Il movimento si faceva racconto, il racconto un linguaggio della scultura.
Gli esiti ottenuti, per me molto probanti, hanno contemplato così ogni minimo spostamento avvenuto nell’azione, fissato per sempre in una serie di sequenze, al tempo stesso susseguenti e sovrapponenti.
Lo spazio della composizione scultorea si faceva stanza del racconto e suo limite.
Noncurante di ogni meccanico svolgimento, assecondavo l’invenzione del trascorrere del tempo come un susseguirsi fluido di sequenze spirituali tracciate per cercare un passaggio dell’anima.
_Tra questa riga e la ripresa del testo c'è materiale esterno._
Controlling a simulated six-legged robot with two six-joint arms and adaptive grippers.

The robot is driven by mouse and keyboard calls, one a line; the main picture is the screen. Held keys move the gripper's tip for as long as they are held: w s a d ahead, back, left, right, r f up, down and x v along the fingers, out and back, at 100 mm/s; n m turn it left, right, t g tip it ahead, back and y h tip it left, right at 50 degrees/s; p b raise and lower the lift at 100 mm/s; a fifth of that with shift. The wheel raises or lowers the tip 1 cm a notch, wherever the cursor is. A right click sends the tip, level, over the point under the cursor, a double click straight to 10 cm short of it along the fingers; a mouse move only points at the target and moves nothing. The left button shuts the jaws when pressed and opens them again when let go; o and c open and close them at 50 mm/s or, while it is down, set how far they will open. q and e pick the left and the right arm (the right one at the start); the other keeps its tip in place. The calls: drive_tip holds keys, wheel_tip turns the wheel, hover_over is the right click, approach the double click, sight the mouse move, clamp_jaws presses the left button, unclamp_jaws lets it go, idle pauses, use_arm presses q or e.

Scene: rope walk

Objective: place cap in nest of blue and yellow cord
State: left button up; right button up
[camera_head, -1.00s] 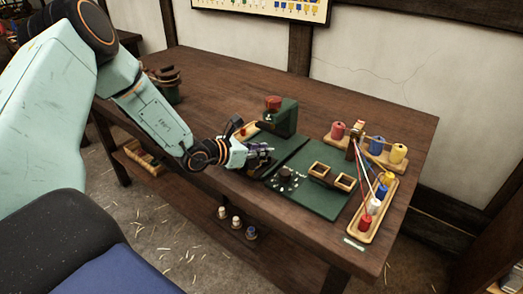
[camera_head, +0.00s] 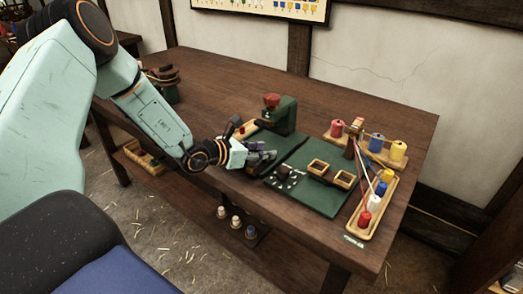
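My left gripper (camera_head: 262,157) is low over the left end of the dark green mat (camera_head: 320,200), in front of the green stand. Its fingers are small and dark, so their opening and any cap between them cannot be made out. Two square wooden-rimmed nests, a left one (camera_head: 317,167) and a right one (camera_head: 343,180), sit on the mat to the right of the gripper. Their contents are too small to tell. Coloured cords (camera_head: 367,183) run from a wooden post down towards the front spool tray. I cannot pick out a cap. My right gripper is not in view.
A green stand with a red top (camera_head: 272,101) rises behind my gripper. A dark round piece (camera_head: 284,172) with small white bits lies on the mat. Spools stand on a back rack (camera_head: 368,152) and a front tray (camera_head: 354,231).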

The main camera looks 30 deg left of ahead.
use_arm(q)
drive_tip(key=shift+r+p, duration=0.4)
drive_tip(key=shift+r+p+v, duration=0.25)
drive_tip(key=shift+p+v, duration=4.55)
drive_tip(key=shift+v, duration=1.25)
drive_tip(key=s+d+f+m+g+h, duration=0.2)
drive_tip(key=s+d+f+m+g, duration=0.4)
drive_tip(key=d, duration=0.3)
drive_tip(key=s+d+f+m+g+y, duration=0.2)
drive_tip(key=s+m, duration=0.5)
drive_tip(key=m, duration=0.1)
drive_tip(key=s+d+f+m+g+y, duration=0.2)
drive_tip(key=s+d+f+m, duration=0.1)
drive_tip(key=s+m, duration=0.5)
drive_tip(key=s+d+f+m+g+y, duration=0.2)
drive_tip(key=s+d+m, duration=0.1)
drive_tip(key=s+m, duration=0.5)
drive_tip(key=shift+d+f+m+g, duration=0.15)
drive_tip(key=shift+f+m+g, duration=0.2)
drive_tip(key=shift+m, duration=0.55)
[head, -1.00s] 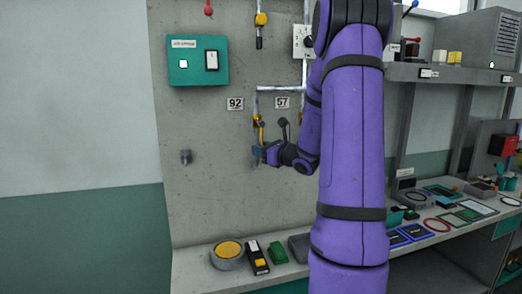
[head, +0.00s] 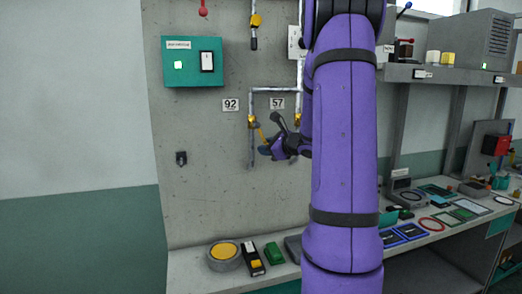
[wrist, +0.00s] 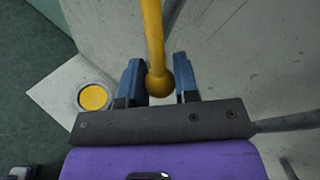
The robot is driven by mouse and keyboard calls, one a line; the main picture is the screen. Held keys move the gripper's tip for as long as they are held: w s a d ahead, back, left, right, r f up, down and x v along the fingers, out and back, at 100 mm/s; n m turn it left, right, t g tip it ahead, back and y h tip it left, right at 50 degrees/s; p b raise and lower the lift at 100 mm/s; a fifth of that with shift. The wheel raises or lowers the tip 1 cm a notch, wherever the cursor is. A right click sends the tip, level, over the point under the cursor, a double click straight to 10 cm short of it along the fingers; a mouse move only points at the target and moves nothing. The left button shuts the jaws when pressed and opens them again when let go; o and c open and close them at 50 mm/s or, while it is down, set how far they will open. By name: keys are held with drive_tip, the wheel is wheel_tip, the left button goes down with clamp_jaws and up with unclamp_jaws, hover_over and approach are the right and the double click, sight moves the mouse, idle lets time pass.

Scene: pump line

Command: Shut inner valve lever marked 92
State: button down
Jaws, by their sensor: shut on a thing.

Questi miei approfondimenti hanno trovato ordine in una serie di appunti editi dalla casa editrice Skira con il titolo “Epifania senza ombre “ e hanno dato origine ad una ricerca espressiva che ancora oggi continua caparbia.
La visione analitica del sentimento in progressione è venuta così a costituirsi come struttura portante delle mie figurazioni, fino a diventarne nucleo e cellula.
Mi andavo convincendo che la sperimentazione del concetto di movimento nella scultura potesse donarle il tempo, “… un prima e un poi…” dell’azione emotiva che intendevo rappresentare, il fascino evolutivo del trascorrere degli stati dell’anima in attimi o in decenni …
Mi sentivo consapevole del desiderio di utilizzare questo tempo ritrovato come una sorta di “veicolo spirituale”, capace di spostarsi all’interno della composizione, e il mio racconto si sarebbe potuto fare squisitamente intimistico.
Questo era il mio intento: privare il movimento della sua valenza meccanica e motoria per trasmettergli la capacità di essere soltanto un traghettatore.